3.多国間連携の枠組みによるグローバルな事業リスクへの対応
~APEC(※1) における「ヴァリュー・チェーン・リスク」指標化の試み~

 こうした時代の要請に応えていこうとする試みの一つが、平成24年度に経済産業省が実施した「ヴァリュー・チェーン・リスク(※2) に係る定量分析調査」である。この調査は、APEC域内の事業リスクを「見える化」することで、ヴァリュー・チェーン・リスクに関する共通認識を醸成し、域内の連携を強化することを目的として、APECを中心とする主要国・地域のヴァリュー・チェーンにおけるリスクを、国・地域ごとに指標化するものである。各国・地域のヴァリュー・チェーン・リスクは、表 3に示す6つの分野(自然災害、市場、地政学、インフラ、地理、規制・政策)から構成され、国際機関(世界銀行、IMF等)による信頼性の高い統計に基づいて、リスク分野ごとにそれぞれ指標化およびスコア化されている。

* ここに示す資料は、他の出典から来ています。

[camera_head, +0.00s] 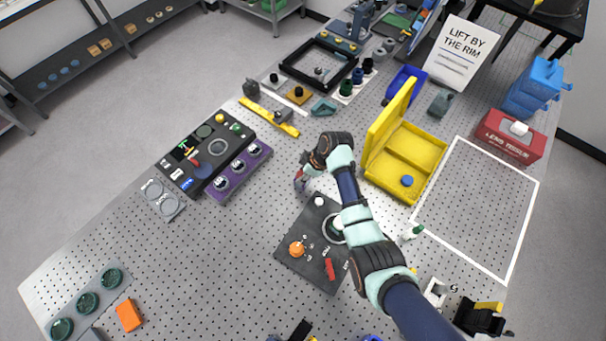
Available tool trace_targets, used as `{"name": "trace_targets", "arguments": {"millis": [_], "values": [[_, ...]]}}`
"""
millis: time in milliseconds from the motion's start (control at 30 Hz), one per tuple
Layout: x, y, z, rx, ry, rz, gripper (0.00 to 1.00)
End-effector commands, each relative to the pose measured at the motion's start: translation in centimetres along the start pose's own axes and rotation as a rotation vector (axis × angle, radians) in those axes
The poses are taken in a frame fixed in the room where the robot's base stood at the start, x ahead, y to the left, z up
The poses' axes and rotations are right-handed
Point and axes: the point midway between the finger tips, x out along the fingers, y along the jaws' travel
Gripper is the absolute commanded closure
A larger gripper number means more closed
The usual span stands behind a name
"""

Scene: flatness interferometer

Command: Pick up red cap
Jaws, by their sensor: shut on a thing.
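My gripper (302,178) is at the middle of the perforated table, to the left of the yellow case and above the black plate in the picture. It is shut on a small dark-red piece, which appears to be the red cap (299,186). The cap is mostly hidden by the fingers, and I cannot tell whether it touches the table. A separate red block (329,269) lies on the black plate (290,259), near an orange knob (296,249).
An open yellow case (420,143) with a blue round piece (407,181) stands right of my arm. A black control box (190,150) and purple rack (249,152) stand left. A red tissue box (500,135) is at right.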

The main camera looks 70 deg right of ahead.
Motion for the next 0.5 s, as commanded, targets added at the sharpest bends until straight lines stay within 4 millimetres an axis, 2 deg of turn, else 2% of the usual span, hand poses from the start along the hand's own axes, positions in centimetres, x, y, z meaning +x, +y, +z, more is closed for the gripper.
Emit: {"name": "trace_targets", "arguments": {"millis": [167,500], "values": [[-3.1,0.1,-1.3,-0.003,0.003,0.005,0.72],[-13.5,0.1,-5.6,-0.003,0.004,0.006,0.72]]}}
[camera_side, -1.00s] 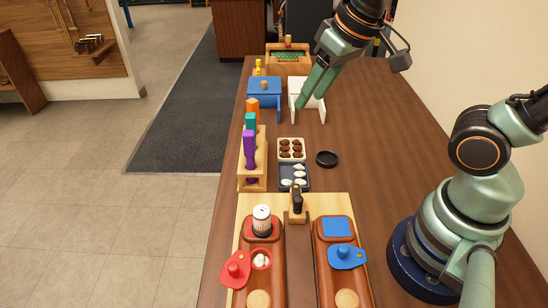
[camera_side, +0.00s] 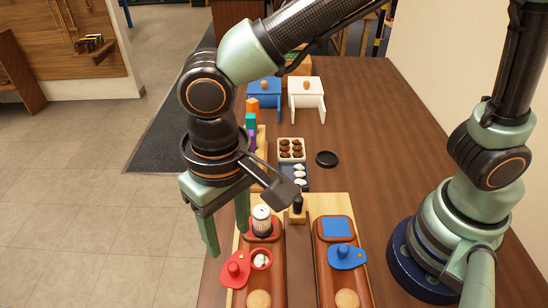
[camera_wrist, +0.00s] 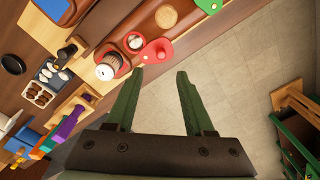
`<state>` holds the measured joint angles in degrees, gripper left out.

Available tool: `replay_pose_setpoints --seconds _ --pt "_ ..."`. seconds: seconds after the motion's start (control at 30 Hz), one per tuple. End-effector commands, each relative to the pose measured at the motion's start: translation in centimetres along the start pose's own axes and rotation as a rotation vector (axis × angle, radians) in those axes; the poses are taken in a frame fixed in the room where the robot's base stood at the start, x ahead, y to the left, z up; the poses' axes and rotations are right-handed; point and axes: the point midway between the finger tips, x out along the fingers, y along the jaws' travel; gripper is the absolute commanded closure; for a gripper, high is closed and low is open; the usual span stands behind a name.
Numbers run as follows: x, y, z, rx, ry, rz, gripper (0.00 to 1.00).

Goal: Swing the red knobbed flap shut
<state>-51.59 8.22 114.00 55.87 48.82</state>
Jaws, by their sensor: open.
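The red flap (camera_side: 235,270) with its round knob lies swung out to the left of a round opening (camera_side: 262,259) in the brown saddle, in the side view. White pieces show in the opening, which is uncovered. The red flap also shows in the wrist view (camera_wrist: 157,52), just beyond the fingertips, beside the opening (camera_wrist: 134,41). My gripper (camera_side: 228,243) is open and empty, pointing down above and behind the flap, near the table's left edge. Its two green fingers (camera_wrist: 160,72) are apart, and nothing is between them. I see no contact with the flap.
A white-and-black canister (camera_side: 262,221) stands right behind the opening, close to my fingers. A second saddle with a blue knobbed flap (camera_side: 347,257) lies to the right. A black clamp-like piece (camera_side: 298,204) stands behind. A wooden rack and trays stand farther back. Left of the table is open floor.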

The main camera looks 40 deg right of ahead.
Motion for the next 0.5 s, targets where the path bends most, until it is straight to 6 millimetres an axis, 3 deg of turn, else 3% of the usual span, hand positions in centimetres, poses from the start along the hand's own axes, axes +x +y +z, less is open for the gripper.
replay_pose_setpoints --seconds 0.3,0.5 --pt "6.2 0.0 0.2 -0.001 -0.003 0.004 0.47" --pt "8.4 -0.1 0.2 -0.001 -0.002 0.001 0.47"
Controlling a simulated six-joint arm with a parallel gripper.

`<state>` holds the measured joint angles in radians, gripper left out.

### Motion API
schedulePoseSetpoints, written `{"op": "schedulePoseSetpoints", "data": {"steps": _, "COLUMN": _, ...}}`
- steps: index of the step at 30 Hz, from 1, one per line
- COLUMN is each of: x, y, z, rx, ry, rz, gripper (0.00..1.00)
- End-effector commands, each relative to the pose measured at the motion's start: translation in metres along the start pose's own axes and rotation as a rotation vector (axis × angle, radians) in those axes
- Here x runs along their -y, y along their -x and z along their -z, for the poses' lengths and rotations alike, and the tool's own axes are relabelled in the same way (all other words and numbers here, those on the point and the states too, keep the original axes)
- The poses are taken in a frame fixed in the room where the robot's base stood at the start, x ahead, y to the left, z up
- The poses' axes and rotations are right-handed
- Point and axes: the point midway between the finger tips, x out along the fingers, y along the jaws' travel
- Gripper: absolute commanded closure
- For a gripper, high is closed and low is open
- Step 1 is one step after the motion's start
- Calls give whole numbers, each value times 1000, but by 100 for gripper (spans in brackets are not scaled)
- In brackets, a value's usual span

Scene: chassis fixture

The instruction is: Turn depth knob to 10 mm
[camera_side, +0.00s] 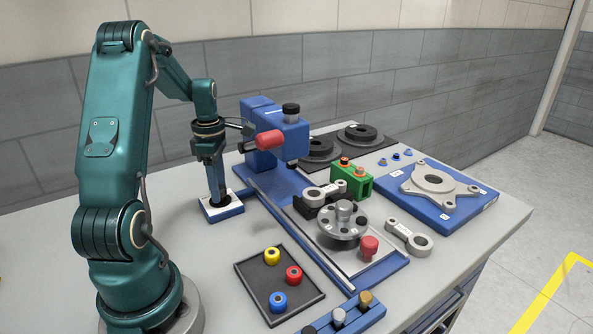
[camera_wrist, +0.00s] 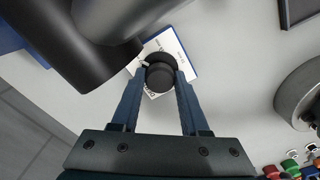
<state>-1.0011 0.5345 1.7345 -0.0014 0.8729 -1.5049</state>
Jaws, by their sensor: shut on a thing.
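My gripper (camera_side: 218,192) points straight down at a small blue base with a white dial plate (camera_side: 232,203), left of the blue machine. In the wrist view, my gripper's two fingers (camera_wrist: 159,88) are shut on the sides of a round black depth knob (camera_wrist: 160,74). A short white pointer shows at the knob's upper left. The white dial plate (camera_wrist: 181,52) shows around the knob, with small dark marks that are too small to read. In the side view the fingers mostly hide the knob, so its setting cannot be told.
The blue machine with a red handle (camera_side: 270,141) stands right of my gripper. A dark tray (camera_side: 250,285) with yellow, red and blue pieces lies nearer the camera. A grey round fixture (camera_side: 343,222) and a blue plate with a grey casting (camera_side: 437,183) are farther right.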

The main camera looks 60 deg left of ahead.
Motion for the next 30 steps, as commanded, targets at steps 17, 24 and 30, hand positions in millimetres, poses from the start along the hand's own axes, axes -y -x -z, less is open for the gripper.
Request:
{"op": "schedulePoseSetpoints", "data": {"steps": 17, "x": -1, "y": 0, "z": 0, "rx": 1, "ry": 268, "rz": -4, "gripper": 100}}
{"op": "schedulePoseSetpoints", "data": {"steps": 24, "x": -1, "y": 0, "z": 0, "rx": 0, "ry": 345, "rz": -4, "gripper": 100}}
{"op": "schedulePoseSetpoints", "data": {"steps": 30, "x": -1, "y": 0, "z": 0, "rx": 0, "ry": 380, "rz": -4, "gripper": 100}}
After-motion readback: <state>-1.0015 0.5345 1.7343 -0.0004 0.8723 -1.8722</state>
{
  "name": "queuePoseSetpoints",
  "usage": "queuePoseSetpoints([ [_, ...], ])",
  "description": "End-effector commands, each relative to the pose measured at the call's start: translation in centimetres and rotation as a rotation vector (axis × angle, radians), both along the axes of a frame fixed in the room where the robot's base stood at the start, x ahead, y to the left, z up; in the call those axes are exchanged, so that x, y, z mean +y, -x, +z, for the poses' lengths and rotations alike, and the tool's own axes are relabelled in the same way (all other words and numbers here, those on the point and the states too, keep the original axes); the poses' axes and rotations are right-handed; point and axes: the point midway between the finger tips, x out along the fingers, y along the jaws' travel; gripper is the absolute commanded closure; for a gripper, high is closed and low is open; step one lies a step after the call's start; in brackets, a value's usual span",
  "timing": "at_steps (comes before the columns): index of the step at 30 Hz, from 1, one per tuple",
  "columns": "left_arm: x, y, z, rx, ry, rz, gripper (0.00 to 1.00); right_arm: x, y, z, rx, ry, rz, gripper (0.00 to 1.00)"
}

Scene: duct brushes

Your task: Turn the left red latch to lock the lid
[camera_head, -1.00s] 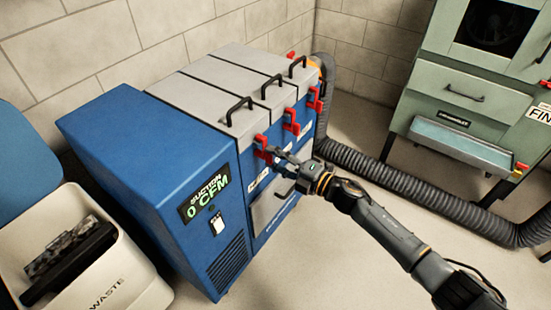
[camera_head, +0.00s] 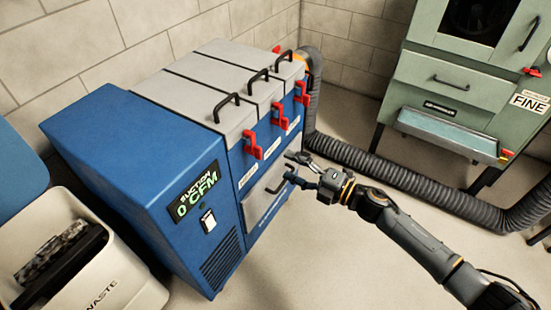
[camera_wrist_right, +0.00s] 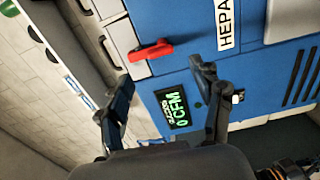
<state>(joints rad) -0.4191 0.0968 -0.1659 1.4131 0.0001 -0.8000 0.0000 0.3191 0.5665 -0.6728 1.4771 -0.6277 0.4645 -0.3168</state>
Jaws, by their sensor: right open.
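The left red latch (camera_head: 252,146) is on the front of the blue cabinet (camera_head: 150,150), under the edge of the nearest grey lid (camera_head: 240,122). The lid lies flat and closed. The latch's handle points down in the head view; it also shows in the right wrist view (camera_wrist_right: 150,50), beyond my fingers. My right gripper (camera_head: 290,167) is open and empty, in front of the cabinet, to the right of and below the latch, apart from it. Its two spread fingers frame the wrist view (camera_wrist_right: 163,78). My left gripper is out of view.
Two more red latches (camera_head: 278,115) (camera_head: 302,92) sit farther along the same front. The display (camera_head: 195,195) reads 0 CFM. A grey hose (camera_head: 400,180) runs along the floor on the right, near a green cabinet (camera_head: 460,90). A waste bin (camera_head: 90,270) stands at lower left.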

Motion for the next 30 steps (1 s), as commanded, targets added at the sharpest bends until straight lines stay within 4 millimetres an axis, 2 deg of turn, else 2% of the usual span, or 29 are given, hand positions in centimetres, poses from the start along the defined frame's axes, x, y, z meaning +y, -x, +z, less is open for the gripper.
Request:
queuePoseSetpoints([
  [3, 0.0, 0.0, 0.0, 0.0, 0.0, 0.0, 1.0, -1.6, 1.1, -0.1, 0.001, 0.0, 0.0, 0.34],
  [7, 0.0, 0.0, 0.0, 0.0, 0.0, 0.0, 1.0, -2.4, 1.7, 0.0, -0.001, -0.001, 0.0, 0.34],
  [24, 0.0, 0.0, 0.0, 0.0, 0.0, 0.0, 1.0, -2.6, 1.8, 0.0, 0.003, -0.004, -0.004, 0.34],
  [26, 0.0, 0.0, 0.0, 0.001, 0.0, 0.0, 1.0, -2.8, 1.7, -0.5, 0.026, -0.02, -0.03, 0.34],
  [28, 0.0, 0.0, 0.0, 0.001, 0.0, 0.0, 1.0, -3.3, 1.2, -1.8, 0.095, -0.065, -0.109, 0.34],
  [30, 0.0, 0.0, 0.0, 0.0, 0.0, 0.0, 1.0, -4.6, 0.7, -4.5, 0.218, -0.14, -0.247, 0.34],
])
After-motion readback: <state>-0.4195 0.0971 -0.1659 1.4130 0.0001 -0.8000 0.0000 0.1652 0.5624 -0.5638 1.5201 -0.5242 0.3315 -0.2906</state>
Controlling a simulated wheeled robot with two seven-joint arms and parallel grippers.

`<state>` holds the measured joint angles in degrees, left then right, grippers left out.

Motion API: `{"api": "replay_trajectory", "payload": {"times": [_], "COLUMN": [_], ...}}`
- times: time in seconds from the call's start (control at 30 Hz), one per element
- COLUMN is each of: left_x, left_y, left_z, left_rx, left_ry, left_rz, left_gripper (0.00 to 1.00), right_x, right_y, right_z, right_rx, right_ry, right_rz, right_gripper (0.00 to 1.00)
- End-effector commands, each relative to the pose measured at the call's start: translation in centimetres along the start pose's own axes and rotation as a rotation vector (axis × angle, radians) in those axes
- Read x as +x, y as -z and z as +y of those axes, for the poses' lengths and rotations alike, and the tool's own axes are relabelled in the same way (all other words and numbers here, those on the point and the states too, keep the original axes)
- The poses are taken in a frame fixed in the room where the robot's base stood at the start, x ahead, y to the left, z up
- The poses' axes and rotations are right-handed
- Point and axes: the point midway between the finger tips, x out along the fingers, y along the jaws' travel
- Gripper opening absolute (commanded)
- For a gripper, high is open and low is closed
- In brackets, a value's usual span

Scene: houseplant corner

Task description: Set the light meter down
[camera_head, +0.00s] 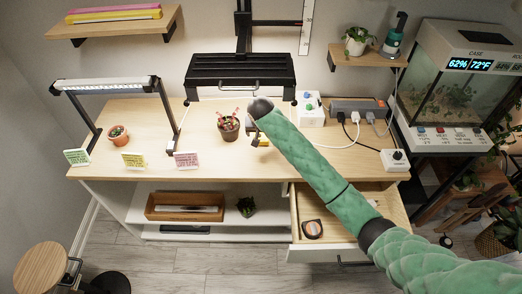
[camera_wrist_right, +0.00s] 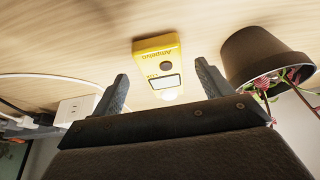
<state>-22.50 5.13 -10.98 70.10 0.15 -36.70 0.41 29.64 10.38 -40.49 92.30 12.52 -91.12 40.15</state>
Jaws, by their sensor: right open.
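The light meter (camera_wrist_right: 157,52) is a yellow box with a small screen, a dark round button and a white dome. In the right wrist view it appears to rest on the wooden tabletop, just beyond my fingertips. My right gripper (camera_wrist_right: 162,80) is open, its two dark fingers apart on either side of the meter's near end, with no clear contact. In the head view my right gripper (camera_head: 256,137) is over the middle of the table and mostly covers the meter. My left gripper is not in view.
A brown pot with a red-tipped plant (camera_head: 228,129) stands close left of my right gripper; it also shows in the wrist view (camera_wrist_right: 250,50). A white socket box (camera_head: 311,112) and cables lie to the right. An open drawer (camera_head: 345,212) is below my right arm.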

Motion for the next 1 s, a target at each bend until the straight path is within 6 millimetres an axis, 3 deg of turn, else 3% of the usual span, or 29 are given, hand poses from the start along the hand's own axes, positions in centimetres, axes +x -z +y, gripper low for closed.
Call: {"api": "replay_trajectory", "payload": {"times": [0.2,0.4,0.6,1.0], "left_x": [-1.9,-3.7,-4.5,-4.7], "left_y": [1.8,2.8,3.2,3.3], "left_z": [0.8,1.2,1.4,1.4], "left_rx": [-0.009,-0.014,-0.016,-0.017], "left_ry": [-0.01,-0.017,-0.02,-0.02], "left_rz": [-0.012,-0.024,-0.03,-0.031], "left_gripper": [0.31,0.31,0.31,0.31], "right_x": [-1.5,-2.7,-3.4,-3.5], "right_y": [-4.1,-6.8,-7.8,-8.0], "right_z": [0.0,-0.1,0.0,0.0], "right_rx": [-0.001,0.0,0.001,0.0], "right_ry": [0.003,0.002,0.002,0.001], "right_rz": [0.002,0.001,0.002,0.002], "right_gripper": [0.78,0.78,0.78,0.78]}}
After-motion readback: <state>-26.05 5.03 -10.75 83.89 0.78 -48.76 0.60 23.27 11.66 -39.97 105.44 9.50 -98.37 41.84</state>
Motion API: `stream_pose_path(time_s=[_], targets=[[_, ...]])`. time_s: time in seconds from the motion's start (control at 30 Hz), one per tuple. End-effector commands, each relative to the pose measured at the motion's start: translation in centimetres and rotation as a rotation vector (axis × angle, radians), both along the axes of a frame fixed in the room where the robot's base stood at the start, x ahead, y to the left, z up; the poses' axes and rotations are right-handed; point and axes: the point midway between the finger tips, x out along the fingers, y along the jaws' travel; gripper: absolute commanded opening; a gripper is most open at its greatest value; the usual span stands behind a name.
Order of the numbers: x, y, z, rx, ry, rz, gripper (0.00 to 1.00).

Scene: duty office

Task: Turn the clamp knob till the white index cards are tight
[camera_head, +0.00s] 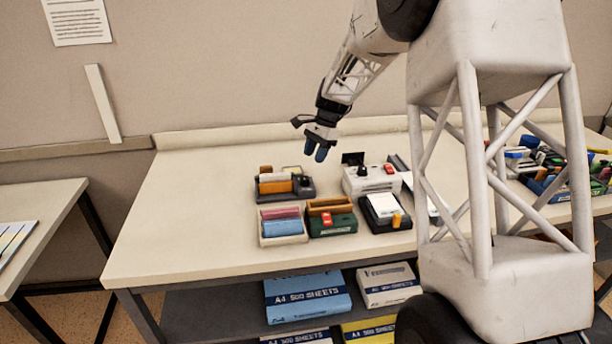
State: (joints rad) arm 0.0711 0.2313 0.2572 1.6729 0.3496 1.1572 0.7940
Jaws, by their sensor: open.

                表 3.ヴァリュー・チェーン・リスクを構成する6つのリスク分野と定義

       (資料)経済産業省「ヴァリュー・チェーン・リスクに係る定量分析調査 指標化の考え方及び結果概要」
       (平成25年5月)より転載

 経済産業省では、APECの会合やシンポジウムの場で本調査の成果を活用し、域内における共通認識の醸成や連携を促進するとともに、個別の国・地域における政策の質の向上や事業環境の改善を促していくとしている。
 すでに、2013年4月に開催されたAPEC貿易担当大臣会合(Meeting of Ministers of Responsible for Trade: MRT)において、上記の調査を踏まえたわが国の提案により、APECとしてヴァリュー・チェーンの強靭性に関する定量分析を開始することが合意された。今後、APECのシンクタンク部門である「ポリシー・サポート・ユニット(Policy Support Unit: PSU)」において、本格的な調査が実施される予定である。
 ヴァリュー・チェーン・リスクの捉え方自体は大いに議論していくべきことであり、今後の精緻化が期待されるところなのだが、大事なことは、ビジネス慣行や利害が微妙に異なる国家・地域間で、リスクに対する共通のフレームワークを構築していくことに合意したことであろう。こうしたプロセスをわが国がイニシアティブをとって推進していくことは、国際社会にとってもわが国にとっても極めて重要なことである。
 今後は各国・地域の産業界の参画も視野に入れた展開を戦略的に描いていくべきである。ますます複雑化・不透明化するグローバルリスクを、多国間連携と官民連携の同時推進でマネジメントしていこうとする動きをさらに加速させていくことが求められる。

(※1)アジア太平洋経済協力会議(Asia-Pacific Economic Cooperation: APEC)は、アジア太平洋地域における貿易・投資の自由化を目的として、21カ国・地域が参加する経済協力の枠組み。
(※2)本調査では、「サプライ・チェーン(国際物流・供給網)」だけでなく「投資・事業拠点における生産・購買・販売活動等」を含む概念を「ヴァリュー・チェーン」として定義している。


※執筆者の個人的見解であり、日本総研の公式見解を示すものではありません。